Und auch die Schulen seien bei der Infrastruktur noch nicht so weit, wie sie sein könnten. «Ein Computerraum im Keller, der oft abgeschlossen ist, reicht nicht mehr, ist aber vielerorts noch die Realität», sagt Staub, der als Sekundarlehrer in Andelfingen unterrichtet und dort für jeden Schüler ein Tablet bereithalten kann. Viele Schulen hätten bloss einzelne Geräte zur Verfügung; der Lehrer müsse sie weit im Voraus reservieren, was spontane Einsätze verhindere. Die Entwicklung gehe aber rasant in Richtung «1 zu 1»: jedem Schüler sein persönliches Gerät.

Doch das kostet Geld, das die Schulen nicht haben. In die Lücke springen Sponsoren. In diesem Fall ist dies Samsung; während die PH die Inhalte entwickelt hat, finanziert der Technologiekonzern Geräte und Infrastruktur. Die Schulung mit dem sinnigen Titel «SAMT – Schulen Arbeiten Mit Tablets» ist für die Teilnehmerinnen gratis. Dafür hängt in der rechten Ecke des Klassenzimmers, dort, wo früher der Herrgottswinkel war und ein Kreuz am Nagel hing, eine chromglänzende Plakette mit der Aufschrift: «E-Techlab der PH Zürich, eingerichtet von Samsung».

Angst vor Machtverlust
Im Kurs erläutert Dozentin Stefanie Schild soeben, wie die Lehrpersonen den Startbildschirm ihrer Geräte personalisieren können. Gingen die Schüler etwa für Videoaufnahmen mit den Tablets nach draussen, sei ein begrenztes Nutzerprofil sehr zu empfehlen. Den Kindern stünden dann nicht hundert Apps zur Verfügung, sondern nur exakt jene, die sie wirklich brauchten. So würden sie nicht abgelenkt und erhielten auch keinen Zugang zu unpassenden Inhalten, wenigstens nicht während der Schulzeit.
Das mag zwar für Eltern tröstlich sein, dennoch zeigen sich manche skeptisch.
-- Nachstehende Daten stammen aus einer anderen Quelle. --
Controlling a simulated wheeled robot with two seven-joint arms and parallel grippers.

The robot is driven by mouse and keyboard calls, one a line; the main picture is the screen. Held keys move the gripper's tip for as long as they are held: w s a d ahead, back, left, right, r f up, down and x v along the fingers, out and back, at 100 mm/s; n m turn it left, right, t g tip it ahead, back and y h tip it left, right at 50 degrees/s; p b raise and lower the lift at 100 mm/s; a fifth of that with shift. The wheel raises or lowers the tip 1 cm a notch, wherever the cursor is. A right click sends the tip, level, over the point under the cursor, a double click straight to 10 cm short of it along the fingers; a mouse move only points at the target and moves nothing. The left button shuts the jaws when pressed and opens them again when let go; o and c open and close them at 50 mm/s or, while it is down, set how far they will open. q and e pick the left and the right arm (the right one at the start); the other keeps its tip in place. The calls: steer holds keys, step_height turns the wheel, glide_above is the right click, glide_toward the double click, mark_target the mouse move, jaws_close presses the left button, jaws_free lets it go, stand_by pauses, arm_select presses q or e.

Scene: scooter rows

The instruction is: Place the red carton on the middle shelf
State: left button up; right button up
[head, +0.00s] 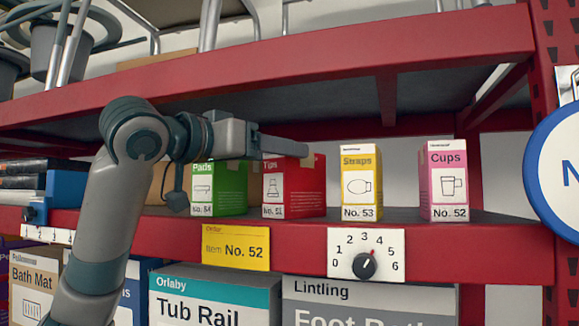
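The red carton (306,190), marked "Tips No. 51", stands upright on the red middle shelf (460,244), between a green "Pads" carton (232,187) and a yellow "Straps" carton (361,182). My left arm reaches in from the left. My left gripper (298,149) points right, with a grey finger across the top edge of the red carton. Only one finger shows clearly, so I cannot tell whether it grips the carton or is open. The carton's top is partly hidden by the finger. My right gripper is not in view.
A pink "Cups" carton (449,180) stands farther right, with gaps on both sides. The red upper shelf (400,48) hangs above. A dial plate (348,266) and yellow tag (236,248) are on the shelf's front. Blue-bound items (66,189) are left; large boxes stand below.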

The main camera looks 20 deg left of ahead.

Vor allem gut ausgebildete Eltern hätten zu Hause nicht einmal einen TV und dosierten die Internetnutzung des Nachwuchses. Nun müssen sie sich daran gewöhnen, dass die Kinder in der Schule oft online sind und ihre Hausaufgaben auch auf dem Tablet erledigen.
Mehr noch als die Eltern müssen sich die Lehrer umstellen. Die technischen Voreinstellungen, die sie auf den Tablets vornehmen, um die Geräte schülergerecht einzusetzen, sind nur das eine. Wesentlicher ist die eigene Einstellung zum veränderten Unterrichten. Die Lehrer seien gefordert, neue Rollenbilder zu erarbeiten, sagt Thomas Staub. Hiess es früher, der Lehrer wisse alles, glauben heute schon Zehnjährige, dass eher Google alles weiss.
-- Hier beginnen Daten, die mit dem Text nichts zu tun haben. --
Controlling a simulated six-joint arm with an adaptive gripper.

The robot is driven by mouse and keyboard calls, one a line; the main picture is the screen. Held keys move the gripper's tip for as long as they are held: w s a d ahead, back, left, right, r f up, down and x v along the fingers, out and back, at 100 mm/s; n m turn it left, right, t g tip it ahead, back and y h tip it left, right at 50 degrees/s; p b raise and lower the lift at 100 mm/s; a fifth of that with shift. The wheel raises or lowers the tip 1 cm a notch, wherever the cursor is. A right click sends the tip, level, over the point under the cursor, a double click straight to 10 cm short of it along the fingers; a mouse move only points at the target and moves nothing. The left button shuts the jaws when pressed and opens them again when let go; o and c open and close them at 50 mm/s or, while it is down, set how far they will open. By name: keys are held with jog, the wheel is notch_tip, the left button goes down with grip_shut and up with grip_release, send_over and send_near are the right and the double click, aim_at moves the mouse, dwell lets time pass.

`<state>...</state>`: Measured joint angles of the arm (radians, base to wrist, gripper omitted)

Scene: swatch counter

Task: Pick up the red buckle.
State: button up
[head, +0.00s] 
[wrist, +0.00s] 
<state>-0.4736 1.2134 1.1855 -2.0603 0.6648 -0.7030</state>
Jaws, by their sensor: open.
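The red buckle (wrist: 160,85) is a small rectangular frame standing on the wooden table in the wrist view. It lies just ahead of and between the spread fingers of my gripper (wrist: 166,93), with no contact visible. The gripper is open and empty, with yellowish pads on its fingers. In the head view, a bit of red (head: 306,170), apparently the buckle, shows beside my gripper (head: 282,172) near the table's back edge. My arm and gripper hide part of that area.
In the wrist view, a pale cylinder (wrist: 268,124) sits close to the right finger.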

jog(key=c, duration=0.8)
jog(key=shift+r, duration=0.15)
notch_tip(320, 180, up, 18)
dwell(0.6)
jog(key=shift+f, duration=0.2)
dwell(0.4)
Haben Lehrer Tablets und Handys bisher streng reguliert oder ganz aus dem Unterricht verbannt, müssen sie die neuen Geräte nun bewusst einsetzen. Und geraten damit in jenen Bereich, wo ihnen die Digital Natives immer um mehrere Nasenlängen voraus sein werden. Genau davor haben manche Lehrer Angst: dass die neuen Medien ihre angestammte Machtposition infrage stellen. Sie fürchten, sich vor der Klasse zu blamieren, wenn sie nicht so agil über die Bildschirme wischen wie die Youngsters.

Neues Lehrerbild: Lerncoach
Daher ist es wichtig, mit der Anschaffung von Tablets auch eine neue Lernkultur im Klassenzimmer zu verankern. Der Lehrer, der als Autorität sagt, wo es langgeht, wird zunehmend ersetzt durch den Lerncoach, der im Hintergrund wirkt und bei Bedarf weiterhilft. Die Lehrerin Franziska T. sagt, der wichtigste Schritt dazu sei, sich einzugestehen, dass der Wissens- und Erfahrungsvorsprung der Schüler nichts Bedrohliches, sondern im Gegenteil etwas Positives sei.

Könne sich die Lehrerin oder der Lehrer eingestehen, dass die Schüler auf diesem Gebiet besser Bescheid wüssten als sie selbst, wirke dies entlastend. «Die Schüler sind dann unglaublich stolz, wenn sie es einmal sind, die der Lehrerin etwas zeigen können statt umgekehrt.» Sobald die Lehrperson diesen Rollentausch akzeptiere, falle die Last von ihr ab, immer alles besser wissen zu müssen.